The request: In the listing below, find the line containing "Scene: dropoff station" and the line containing "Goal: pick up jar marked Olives". Repeat exactly those two lines and every line between them, nothing more.

▬▬▬

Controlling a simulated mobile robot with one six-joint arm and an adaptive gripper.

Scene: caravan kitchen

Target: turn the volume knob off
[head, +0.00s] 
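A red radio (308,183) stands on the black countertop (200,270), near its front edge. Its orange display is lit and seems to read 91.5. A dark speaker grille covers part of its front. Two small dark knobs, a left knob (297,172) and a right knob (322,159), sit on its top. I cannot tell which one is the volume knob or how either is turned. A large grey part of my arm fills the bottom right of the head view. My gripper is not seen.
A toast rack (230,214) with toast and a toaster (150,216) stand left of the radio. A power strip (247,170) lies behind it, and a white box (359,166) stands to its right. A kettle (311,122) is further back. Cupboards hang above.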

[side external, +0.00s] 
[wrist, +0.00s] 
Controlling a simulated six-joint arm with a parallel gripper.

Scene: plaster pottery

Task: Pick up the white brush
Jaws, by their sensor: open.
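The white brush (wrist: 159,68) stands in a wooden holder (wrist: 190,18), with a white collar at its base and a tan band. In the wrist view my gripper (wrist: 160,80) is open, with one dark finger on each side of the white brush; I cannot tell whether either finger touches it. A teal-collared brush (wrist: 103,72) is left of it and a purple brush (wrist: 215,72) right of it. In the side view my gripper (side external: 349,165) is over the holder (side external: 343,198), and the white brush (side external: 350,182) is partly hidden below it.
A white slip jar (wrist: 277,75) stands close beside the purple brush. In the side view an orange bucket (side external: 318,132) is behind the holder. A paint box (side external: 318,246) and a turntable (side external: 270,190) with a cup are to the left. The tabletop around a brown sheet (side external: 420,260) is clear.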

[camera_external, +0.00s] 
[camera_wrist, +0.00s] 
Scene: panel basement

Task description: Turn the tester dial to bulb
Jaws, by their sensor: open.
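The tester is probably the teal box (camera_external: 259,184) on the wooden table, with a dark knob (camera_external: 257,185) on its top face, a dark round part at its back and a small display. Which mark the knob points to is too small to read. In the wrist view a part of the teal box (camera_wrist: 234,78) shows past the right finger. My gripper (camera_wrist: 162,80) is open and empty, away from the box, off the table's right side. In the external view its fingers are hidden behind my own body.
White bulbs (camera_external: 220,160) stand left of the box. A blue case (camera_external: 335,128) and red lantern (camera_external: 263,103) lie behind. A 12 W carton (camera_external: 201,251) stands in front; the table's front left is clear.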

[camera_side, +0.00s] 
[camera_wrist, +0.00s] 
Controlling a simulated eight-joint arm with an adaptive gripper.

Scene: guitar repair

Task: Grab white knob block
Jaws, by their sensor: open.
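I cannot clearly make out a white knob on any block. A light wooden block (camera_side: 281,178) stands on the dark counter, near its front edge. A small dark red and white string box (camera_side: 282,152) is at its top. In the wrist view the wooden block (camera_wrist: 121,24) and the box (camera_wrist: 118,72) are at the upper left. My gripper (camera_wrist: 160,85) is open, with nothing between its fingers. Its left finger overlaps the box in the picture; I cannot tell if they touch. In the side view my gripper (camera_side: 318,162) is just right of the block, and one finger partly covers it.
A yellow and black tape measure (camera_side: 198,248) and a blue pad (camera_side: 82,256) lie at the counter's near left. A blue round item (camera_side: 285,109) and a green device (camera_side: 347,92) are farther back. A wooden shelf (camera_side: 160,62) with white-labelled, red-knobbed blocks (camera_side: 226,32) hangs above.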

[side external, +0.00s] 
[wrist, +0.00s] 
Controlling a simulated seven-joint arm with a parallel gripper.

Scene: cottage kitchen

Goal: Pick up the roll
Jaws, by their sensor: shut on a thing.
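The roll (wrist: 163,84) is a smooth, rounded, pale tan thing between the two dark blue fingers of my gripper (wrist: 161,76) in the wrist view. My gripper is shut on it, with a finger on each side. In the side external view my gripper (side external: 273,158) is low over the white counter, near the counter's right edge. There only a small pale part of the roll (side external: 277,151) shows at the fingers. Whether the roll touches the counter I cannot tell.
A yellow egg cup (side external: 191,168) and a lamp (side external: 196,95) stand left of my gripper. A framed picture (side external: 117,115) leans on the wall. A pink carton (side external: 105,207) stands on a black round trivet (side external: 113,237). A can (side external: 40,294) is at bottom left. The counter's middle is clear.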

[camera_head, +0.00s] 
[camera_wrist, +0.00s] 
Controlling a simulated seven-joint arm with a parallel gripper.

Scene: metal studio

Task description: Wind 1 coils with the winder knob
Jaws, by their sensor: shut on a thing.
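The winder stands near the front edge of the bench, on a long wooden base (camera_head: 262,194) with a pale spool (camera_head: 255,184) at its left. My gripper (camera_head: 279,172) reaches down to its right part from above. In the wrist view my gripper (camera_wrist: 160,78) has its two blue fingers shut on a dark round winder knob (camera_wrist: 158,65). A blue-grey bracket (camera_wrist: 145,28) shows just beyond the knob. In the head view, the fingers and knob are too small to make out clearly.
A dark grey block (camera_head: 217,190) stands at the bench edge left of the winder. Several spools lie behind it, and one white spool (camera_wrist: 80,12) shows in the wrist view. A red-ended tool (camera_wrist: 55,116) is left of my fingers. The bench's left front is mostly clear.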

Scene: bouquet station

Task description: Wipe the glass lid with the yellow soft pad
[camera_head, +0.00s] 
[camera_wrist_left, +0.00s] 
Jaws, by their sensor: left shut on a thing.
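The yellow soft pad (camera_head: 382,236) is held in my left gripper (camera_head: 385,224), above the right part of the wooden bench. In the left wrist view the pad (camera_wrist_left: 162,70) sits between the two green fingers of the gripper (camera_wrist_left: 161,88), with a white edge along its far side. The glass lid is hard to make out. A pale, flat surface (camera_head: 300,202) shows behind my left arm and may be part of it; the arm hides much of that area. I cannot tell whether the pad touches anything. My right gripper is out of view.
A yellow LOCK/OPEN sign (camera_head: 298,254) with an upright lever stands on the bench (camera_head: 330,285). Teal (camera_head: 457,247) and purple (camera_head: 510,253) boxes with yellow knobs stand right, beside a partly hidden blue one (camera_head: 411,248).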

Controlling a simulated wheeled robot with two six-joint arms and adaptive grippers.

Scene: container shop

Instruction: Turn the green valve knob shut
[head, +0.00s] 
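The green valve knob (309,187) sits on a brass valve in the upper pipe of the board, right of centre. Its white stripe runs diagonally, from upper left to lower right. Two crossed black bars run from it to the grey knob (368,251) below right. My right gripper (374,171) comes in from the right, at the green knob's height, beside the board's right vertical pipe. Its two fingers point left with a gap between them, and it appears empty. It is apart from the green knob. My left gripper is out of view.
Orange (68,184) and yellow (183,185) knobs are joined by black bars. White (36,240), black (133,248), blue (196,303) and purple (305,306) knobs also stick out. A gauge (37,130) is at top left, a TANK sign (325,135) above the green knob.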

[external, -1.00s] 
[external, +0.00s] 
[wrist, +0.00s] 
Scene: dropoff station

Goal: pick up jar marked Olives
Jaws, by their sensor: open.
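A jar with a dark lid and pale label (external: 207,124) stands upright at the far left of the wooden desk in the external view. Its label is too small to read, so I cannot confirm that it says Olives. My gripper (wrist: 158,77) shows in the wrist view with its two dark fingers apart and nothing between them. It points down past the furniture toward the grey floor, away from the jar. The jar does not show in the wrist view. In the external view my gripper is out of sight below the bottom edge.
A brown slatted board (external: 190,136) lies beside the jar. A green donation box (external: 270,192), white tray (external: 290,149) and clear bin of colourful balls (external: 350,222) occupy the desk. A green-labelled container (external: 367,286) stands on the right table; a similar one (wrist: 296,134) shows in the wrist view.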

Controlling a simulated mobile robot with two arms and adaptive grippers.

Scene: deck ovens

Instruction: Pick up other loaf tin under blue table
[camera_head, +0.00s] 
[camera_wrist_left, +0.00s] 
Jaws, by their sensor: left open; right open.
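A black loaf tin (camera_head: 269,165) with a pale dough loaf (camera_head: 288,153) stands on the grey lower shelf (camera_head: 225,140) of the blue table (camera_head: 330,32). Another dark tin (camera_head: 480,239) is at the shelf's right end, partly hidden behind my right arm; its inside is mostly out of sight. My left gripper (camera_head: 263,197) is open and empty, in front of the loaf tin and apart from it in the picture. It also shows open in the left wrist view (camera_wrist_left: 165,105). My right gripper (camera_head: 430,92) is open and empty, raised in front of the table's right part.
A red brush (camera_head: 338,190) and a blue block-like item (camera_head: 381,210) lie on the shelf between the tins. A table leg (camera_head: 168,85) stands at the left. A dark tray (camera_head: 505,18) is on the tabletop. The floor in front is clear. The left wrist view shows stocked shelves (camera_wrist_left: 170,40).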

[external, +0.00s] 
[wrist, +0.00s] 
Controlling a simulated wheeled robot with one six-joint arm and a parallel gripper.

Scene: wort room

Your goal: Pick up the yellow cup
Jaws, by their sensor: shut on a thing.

▬▬▬

Complete answer:
Scene: dropoff station

Goal: pick up jar marked Olives

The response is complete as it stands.